O’Hara: They let us into the comedy in the U.S. Because nobody’s threatened by comedians. We’re court jesters.

The idea of rich people having suddenly to survive without money is an old comedy trope. Recently it was the premise of “Arrested Development.” Your version feels a little warmer.

Levy: Right, but that’s been our whole thing; that’s what I love -- when you’re so immersed in the reality of what you’re watching that you can blur that line of is it funny or is it not funny. But the characters have to be genuine; they can’t just opt for a joke. There’s nothing tongue-in-cheek about anything anybody’s doing in this show. Once you step out of that reality box just one time, you’ve lost them. They’re saying, “Oh, I get it now -- it’s a funny show.”


“SCTV” had that too, I think. It was a sketch comedy, but you had characters with long relationships, all intertwined.

O’Hara: Bruno and Doctor Tongue.

Levy: Here again, the characters on “SCTV” were definitely on the broader side of things, but our approach to those characters was totally real. Woody Tobias Jr. and Tongue had a relationship that was incredibly real; Bittman and Lola had a relationship that was incredibly real. Floyd and Earl had a relationship that was incredibly real. Bob and Doug.
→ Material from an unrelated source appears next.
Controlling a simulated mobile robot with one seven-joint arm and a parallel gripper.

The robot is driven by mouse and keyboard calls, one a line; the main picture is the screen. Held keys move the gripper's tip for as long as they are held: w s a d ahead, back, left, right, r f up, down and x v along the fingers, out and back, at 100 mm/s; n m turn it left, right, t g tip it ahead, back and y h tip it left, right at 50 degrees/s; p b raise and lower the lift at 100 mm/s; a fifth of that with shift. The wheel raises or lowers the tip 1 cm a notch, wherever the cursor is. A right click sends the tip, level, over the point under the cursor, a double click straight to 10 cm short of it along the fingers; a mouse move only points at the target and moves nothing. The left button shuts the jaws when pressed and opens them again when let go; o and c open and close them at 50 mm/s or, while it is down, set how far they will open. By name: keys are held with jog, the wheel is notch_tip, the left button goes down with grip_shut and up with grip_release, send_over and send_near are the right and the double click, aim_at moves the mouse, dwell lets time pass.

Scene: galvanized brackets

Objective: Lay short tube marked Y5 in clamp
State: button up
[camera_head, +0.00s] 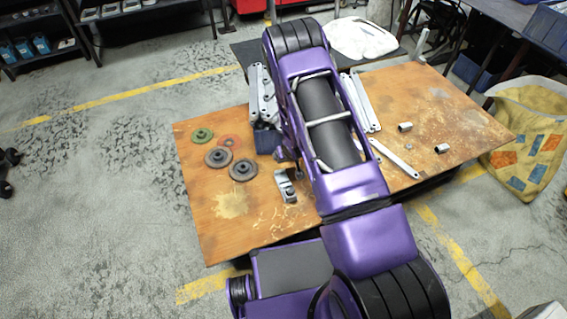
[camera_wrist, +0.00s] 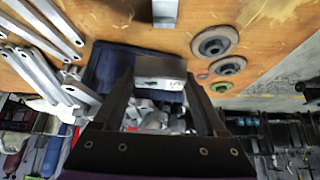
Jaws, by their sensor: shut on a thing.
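My gripper (camera_wrist: 166,88) is shut on a short grey tube (camera_wrist: 160,83), held crosswise between the two dark fingers in the wrist view. The tube has small dark marks near its right end, too small to read surely. The metal clamp (camera_head: 285,186) stands on the wooden table left of my arm in the head view. Part of it shows at the top edge of the wrist view (camera_wrist: 165,12), apart from the tube. In the head view my arm hides the gripper and tube.
A dark blue bin (camera_head: 267,139) stands on the table (camera_head: 226,240); the wrist view shows metal pieces below the tube. Grinding discs (camera_head: 243,170) lie left of the clamp. Flat bars (camera_head: 393,158) and two short tubes (camera_head: 405,127) lie right of my arm. The front-left table area is clear.

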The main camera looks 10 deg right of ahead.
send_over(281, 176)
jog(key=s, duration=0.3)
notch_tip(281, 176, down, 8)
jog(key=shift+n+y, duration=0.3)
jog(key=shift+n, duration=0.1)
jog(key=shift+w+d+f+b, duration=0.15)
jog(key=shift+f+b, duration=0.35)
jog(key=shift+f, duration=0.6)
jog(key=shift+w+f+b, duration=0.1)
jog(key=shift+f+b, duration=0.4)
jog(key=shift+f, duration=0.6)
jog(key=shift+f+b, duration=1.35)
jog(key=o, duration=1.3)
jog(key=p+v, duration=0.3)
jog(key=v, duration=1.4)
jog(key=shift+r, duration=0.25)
Levy: Bob and Doug. And it was all about just keep it grounded; if you keep it grounded you can take it as far as you want to take it, as long as you can justify everything coming out of the character’s mouth.
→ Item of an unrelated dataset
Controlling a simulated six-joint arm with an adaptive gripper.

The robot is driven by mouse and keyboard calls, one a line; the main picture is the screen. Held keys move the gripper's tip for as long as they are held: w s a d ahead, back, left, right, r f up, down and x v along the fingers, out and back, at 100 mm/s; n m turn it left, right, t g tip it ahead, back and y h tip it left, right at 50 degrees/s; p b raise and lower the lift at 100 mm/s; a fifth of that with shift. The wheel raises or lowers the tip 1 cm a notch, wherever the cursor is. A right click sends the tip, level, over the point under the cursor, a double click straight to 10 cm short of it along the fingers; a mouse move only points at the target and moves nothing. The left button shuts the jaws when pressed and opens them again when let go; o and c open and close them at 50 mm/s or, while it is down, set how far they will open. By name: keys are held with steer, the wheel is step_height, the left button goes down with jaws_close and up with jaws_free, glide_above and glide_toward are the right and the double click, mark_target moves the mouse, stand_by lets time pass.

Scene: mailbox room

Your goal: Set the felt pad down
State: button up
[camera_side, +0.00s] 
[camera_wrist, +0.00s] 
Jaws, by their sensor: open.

You’re writing the second season now.

Levy: Yes. And Daniel is really working the writers’room this year; taken a load off my lap, which is what I was hoping for. I read all the dailies, go in once a week. “Hi, how ya doin’? Want to have a coffee?”

The show has had high visibility in Canada.

Levy: Yeah, CBC, the big network up there, and we got beautiful big numbers on our premiere. And the whole Twitter thing -- I love the Twitter thing. I’m now getting into Twitter. I actually put out a couple of tweets the night of the show, ‘cause you’re supposed to do that.


O’Hara: Daniel was tweeting during the [Canadian premiere], and he was telling Eugene to do some tweets.

Levy: I said, “Why would I be tweeting during the show?” I would think you’d rather be watching during the show than tweeting during the show. But that’s how they live their lives now.

O’Hara: These kids today and their attention spans.